** START **

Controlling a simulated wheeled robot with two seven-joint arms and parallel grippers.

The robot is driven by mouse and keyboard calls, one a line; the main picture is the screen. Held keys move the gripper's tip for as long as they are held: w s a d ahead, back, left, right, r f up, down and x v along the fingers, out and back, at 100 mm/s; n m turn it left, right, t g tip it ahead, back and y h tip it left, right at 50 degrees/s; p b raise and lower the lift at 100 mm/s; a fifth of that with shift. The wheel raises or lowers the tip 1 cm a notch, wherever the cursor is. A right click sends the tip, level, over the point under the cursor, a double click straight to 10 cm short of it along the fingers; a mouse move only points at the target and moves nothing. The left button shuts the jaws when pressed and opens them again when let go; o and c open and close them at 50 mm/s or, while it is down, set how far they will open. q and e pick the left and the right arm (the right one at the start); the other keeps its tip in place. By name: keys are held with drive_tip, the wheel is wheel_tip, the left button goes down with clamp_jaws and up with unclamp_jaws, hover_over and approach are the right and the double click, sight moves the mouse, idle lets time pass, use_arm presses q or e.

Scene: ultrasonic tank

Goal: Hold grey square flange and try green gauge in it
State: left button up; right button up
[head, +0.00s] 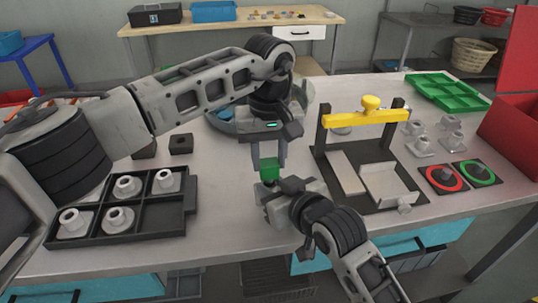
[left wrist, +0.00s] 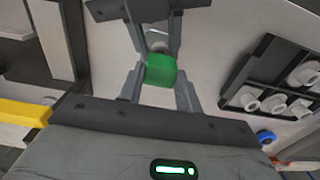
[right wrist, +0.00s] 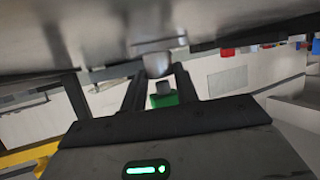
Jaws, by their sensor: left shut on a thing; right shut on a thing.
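My left gripper (head: 269,158) points down over the middle of the table, shut on the green gauge (head: 269,171). The gauge shows as a green block between the fingers in the left wrist view (left wrist: 161,70). My right gripper (right wrist: 160,72) is just below it, shut on the grey square flange (right wrist: 156,62). In the left wrist view the flange (left wrist: 158,43) shows just beyond the gauge. In the head view the fingers largely hide the flange. The gauge is close to the flange; I cannot tell whether its end is in the bore.
A black compartment tray (head: 138,232) with several grey flanges stands at left. The round tank (head: 228,124) is behind my left gripper. A black stand with a yellow bar (head: 366,114) is at right, near red (head: 440,190) and green (head: 489,178) ring plates and loose flanges (head: 424,146).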

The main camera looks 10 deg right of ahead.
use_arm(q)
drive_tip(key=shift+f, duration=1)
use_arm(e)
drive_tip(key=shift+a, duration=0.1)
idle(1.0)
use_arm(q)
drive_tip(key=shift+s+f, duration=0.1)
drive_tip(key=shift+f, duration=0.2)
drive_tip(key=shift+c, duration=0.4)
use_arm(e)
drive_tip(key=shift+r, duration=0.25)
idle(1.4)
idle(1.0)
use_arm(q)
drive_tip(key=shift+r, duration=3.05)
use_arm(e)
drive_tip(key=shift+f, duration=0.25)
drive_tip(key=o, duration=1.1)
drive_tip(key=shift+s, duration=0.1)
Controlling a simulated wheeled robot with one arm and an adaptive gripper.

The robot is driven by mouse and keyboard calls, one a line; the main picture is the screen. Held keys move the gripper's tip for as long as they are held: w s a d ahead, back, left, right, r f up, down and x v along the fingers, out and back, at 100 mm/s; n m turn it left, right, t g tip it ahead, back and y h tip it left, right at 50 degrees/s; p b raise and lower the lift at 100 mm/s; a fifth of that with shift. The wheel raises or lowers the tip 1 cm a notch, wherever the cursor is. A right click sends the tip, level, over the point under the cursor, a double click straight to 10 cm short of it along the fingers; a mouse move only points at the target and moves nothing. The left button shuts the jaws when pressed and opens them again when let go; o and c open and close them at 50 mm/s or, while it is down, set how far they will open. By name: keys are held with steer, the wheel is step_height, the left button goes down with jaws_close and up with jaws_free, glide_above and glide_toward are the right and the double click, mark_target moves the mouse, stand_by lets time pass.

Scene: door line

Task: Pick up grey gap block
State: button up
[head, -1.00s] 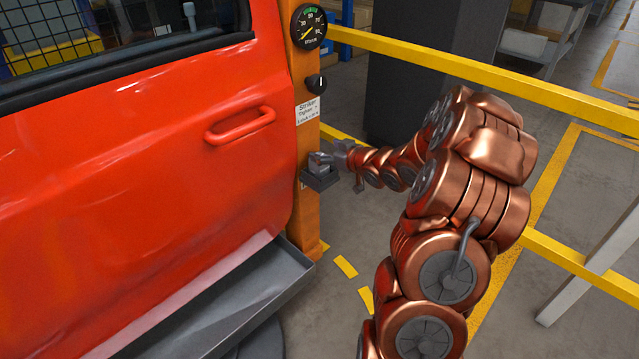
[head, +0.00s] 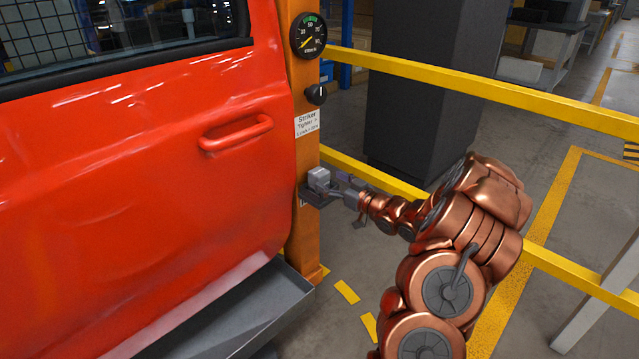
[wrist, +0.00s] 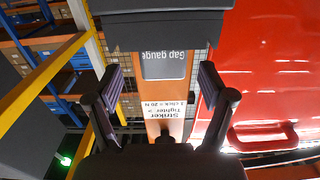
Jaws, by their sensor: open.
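The grey gap block (head: 319,179) sits on a small dark shelf (head: 309,193) on the orange post beside the red door. In the wrist view a grey block face (wrist: 164,70) shows between my fingers, with "Gap gauge" lettering at its edge. The shelf (wrist: 160,28) is the dark band at the top of that view. My gripper (wrist: 160,88) is open, one finger on each side of the block in the picture, with visible gaps. In the head view my gripper (head: 346,195) is just right of the block; its fingertips are small and partly hard to make out.
The red door (head: 130,180) is close on the left, with its handle (head: 235,133). The orange post (head: 306,235) carries a gauge (head: 309,35), a knob (head: 317,94) and a striker label (head: 307,122). A yellow rail (head: 480,90) runs behind my arm.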

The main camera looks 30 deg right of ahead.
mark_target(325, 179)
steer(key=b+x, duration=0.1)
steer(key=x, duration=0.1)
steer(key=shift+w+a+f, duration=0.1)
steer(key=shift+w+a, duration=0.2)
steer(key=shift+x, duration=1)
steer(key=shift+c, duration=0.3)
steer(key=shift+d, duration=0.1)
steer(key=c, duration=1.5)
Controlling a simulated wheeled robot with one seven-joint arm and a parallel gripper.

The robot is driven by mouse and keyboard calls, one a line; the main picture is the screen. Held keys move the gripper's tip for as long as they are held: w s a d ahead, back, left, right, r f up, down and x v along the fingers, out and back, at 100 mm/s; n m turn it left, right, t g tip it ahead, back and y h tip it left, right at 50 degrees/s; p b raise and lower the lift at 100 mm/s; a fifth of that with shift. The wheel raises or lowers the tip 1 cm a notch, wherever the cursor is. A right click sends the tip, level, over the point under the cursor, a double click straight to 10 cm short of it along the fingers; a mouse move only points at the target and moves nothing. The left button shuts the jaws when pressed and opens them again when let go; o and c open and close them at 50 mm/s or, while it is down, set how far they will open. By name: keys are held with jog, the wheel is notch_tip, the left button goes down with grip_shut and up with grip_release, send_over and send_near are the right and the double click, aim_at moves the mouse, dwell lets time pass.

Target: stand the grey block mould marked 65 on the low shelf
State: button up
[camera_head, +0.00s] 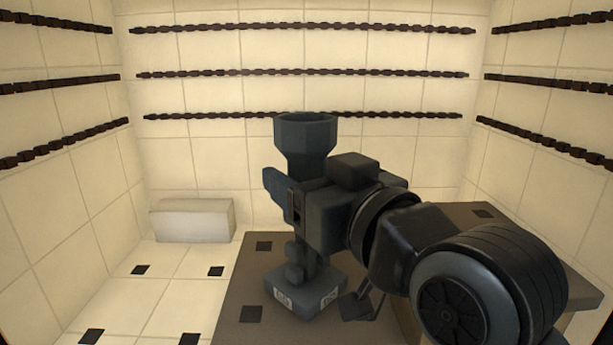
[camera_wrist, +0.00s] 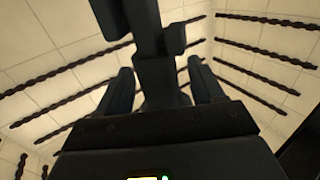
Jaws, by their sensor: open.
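A dark blue-grey piece (camera_head: 305,133) with a flared, faceted cup on top, a narrow stem and a square base stands upright on a brown slab (camera_head: 240,300). Its base carries small white labels; I cannot read the digits for certain. My gripper (camera_head: 286,197) is at the middle of the piece's height, its fingers open on either side of it. The hand hides part of the stem. In the wrist view the piece (camera_wrist: 155,75) rises between my two fingers; whether they touch it I cannot tell.
A low cream block (camera_head: 193,220) stands against the back wall at left. A small dark item (camera_head: 358,304) lies beside the piece's base. Dark square patches mark the floor and slab. Dark twisted rods line the tiled walls. The floor at left is clear.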

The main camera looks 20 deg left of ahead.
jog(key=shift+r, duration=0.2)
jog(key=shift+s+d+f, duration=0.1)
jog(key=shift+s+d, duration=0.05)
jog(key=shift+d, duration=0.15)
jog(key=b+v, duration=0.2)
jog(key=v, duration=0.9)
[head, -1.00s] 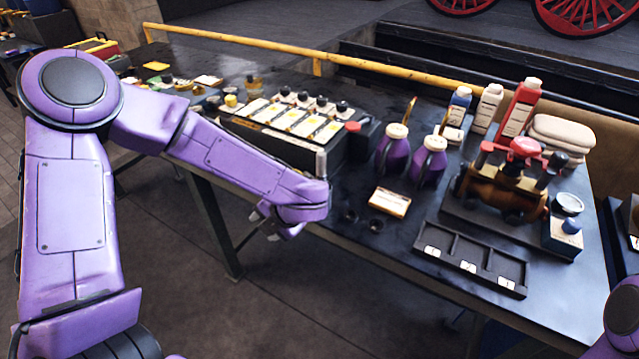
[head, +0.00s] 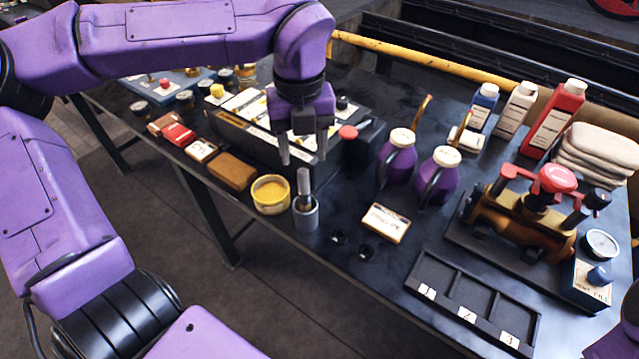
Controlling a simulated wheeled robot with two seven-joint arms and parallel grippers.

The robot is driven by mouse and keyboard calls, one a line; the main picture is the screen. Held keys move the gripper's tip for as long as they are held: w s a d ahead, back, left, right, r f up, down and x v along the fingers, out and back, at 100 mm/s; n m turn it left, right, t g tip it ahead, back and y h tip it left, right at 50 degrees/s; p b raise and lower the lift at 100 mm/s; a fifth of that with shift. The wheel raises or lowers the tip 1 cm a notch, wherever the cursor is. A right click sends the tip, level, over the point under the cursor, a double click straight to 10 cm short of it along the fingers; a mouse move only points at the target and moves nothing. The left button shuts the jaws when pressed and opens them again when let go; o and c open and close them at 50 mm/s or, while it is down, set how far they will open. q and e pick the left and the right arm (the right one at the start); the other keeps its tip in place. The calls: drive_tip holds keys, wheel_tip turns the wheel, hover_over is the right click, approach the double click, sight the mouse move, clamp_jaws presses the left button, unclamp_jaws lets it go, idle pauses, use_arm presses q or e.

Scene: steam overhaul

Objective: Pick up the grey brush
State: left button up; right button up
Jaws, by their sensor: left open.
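The grey brush (head: 304,187) stands upright near the table's front edge, with a narrow grey handle above a wider grey cylinder. I cannot tell whether that cylinder is its base or a holder. My left gripper (head: 302,154) points down with its two fingers apart and nothing between them. In the picture, its fingertips lie just above the top of the handle. The exact gap in depth is unclear. My right gripper is out of view.
A yellow tin (head: 270,195) and a brown block (head: 232,172) stand left of the brush. A labelled box (head: 386,222) lies to its right, before two purple bottles (head: 397,160). A black rack (head: 262,143) stands behind. A three-slot tray (head: 472,300) lies front right.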

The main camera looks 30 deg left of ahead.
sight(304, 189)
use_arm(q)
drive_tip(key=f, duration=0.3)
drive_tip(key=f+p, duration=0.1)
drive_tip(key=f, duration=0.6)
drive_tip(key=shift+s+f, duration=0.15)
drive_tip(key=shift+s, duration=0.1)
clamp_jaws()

** END **

*SET PROBLEM*.
Please transcribe, word for word, every line from the first line of the records above through the line containing "[right wrist, +0.00s]", and leave out any pictures.

*OUTPUT OF THE TASK*.
Controlling a simulated wheeled robot with two seven-joint arms and parallel grippers.

The robot is driven by mouse and keyboard calls, one a line; the main picture is the screen. Held keys move the gripper's tip for as long as they are held: w s a d ahead, back, left, right, r f up, down and x v along the fingers, out and back, at 100 mm/s; n m turn it left, right, t g tip it ahead, back and y h tip it left, right at 50 degrees/s; p b raise and lower the lift at 100 mm/s; a fifth of that with shift. The wheel raises or lowers the tip 1 cm a notch, wherever the cursor is. A right click sends the tip, level, over the point under the cursor, a double click straight to 10 cm short of it along the fingers; a mouse move only points at the target and moves nothing. The left button shuts the jaws when pressed and opens them again when let go; o and c open and close them at 50 mm/s or, while it is down, set how far they will open. q and e pick the left and the right arm (the right one at the start); the other keeps its tip in place. By name: keys are held with drive_tip, the wheel is wheel_tip, the left button goes down with clamp_jaws and up with unclamp_jaws, hover_over and approach are the right and the double click, sight moves the mouse, idle lets time pass, use_arm presses q or e.

Scene: ultrasonic tank

Goal: Hold grey square flange and try green gauge in it
State: left button up; right button up
[head, +0.00s] 
[left wrist, +0.00s] 
[right wrist, +0.00s] 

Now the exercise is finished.